Healthy individual development likewise includes some combination of boundaries and freedom. Without some of both, individuals becomes imbalanced and developmentally arrested in dysfunctional ways. Learning rudimentary rules, boundaries, and roles while exercising a limited amount of freedom is the general scheme of early human development. But as an individual matures, she internalizes and builds upon the rudimentary learnings of early life while simultaneously exercising greater amounts of freedom, independence, and voluntary responsibility over time.
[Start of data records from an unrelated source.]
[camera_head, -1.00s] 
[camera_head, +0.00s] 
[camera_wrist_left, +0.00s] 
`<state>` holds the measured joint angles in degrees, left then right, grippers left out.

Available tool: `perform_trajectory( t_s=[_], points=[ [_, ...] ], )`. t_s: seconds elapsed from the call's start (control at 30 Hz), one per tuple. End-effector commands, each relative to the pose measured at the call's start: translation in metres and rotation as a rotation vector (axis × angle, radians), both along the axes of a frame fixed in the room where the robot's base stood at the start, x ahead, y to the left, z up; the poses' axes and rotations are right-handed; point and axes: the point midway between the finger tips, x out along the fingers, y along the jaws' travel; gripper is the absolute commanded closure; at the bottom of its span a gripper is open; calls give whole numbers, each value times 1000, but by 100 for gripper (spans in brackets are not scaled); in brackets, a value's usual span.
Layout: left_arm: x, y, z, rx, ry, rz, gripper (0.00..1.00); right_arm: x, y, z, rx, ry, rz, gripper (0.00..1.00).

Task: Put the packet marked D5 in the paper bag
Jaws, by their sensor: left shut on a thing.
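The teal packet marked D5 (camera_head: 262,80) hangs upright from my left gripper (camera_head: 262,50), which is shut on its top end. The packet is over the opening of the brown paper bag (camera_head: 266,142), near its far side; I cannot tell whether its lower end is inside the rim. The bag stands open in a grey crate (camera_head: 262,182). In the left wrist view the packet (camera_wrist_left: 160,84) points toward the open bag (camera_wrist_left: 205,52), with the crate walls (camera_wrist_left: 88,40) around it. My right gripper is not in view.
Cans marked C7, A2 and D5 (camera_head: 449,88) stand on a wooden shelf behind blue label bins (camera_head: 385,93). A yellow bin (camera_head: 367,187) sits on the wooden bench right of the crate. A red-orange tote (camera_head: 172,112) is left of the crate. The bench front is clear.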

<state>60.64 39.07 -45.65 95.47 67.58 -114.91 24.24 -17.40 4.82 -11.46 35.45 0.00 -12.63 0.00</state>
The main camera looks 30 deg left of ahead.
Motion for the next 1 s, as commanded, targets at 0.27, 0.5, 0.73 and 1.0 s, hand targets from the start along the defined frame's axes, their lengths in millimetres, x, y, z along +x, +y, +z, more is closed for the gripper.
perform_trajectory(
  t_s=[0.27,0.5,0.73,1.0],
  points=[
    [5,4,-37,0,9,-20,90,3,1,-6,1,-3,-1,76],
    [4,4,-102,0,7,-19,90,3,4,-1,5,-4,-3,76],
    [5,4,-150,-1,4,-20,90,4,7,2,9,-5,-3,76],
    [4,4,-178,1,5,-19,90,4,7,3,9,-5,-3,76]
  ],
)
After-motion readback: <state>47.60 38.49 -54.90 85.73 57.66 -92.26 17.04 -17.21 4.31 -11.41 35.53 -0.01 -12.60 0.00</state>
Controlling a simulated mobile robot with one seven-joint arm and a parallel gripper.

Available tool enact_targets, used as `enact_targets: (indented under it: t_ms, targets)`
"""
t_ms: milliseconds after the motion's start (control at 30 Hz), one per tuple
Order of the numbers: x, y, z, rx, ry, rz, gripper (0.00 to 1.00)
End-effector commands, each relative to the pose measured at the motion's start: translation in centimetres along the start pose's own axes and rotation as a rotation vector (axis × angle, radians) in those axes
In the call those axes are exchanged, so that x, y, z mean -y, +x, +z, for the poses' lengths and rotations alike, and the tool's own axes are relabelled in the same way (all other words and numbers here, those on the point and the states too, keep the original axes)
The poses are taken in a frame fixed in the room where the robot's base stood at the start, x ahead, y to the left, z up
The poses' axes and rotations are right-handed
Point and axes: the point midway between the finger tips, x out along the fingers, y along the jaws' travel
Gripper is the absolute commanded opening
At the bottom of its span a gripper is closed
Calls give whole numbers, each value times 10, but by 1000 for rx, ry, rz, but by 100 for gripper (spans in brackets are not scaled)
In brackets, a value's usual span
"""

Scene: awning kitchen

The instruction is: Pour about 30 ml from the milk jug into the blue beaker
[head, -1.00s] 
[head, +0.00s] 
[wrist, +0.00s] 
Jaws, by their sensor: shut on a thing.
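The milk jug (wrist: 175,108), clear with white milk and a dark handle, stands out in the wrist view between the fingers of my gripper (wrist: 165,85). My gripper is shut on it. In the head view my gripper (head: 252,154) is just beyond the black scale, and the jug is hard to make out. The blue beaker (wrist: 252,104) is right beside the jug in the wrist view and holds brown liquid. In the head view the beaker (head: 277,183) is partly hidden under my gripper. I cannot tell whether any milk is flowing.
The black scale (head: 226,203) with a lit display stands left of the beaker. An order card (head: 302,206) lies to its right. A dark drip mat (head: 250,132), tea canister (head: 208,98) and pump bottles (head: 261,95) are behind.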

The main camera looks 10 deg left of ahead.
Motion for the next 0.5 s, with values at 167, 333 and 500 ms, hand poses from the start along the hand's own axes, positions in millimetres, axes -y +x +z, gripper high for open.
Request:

We generally acknowledge society’s need for laws to preserve some degree of social order, without which society would degenerate into disorder and chaos. Useful laws, customs, and cultures function to create needed social predictability, stability, and order. The same principles apply to psychological development and stability. Learning to follow basic laws, rules, and boundaries is absolutely indispensable, especially in early psychological development.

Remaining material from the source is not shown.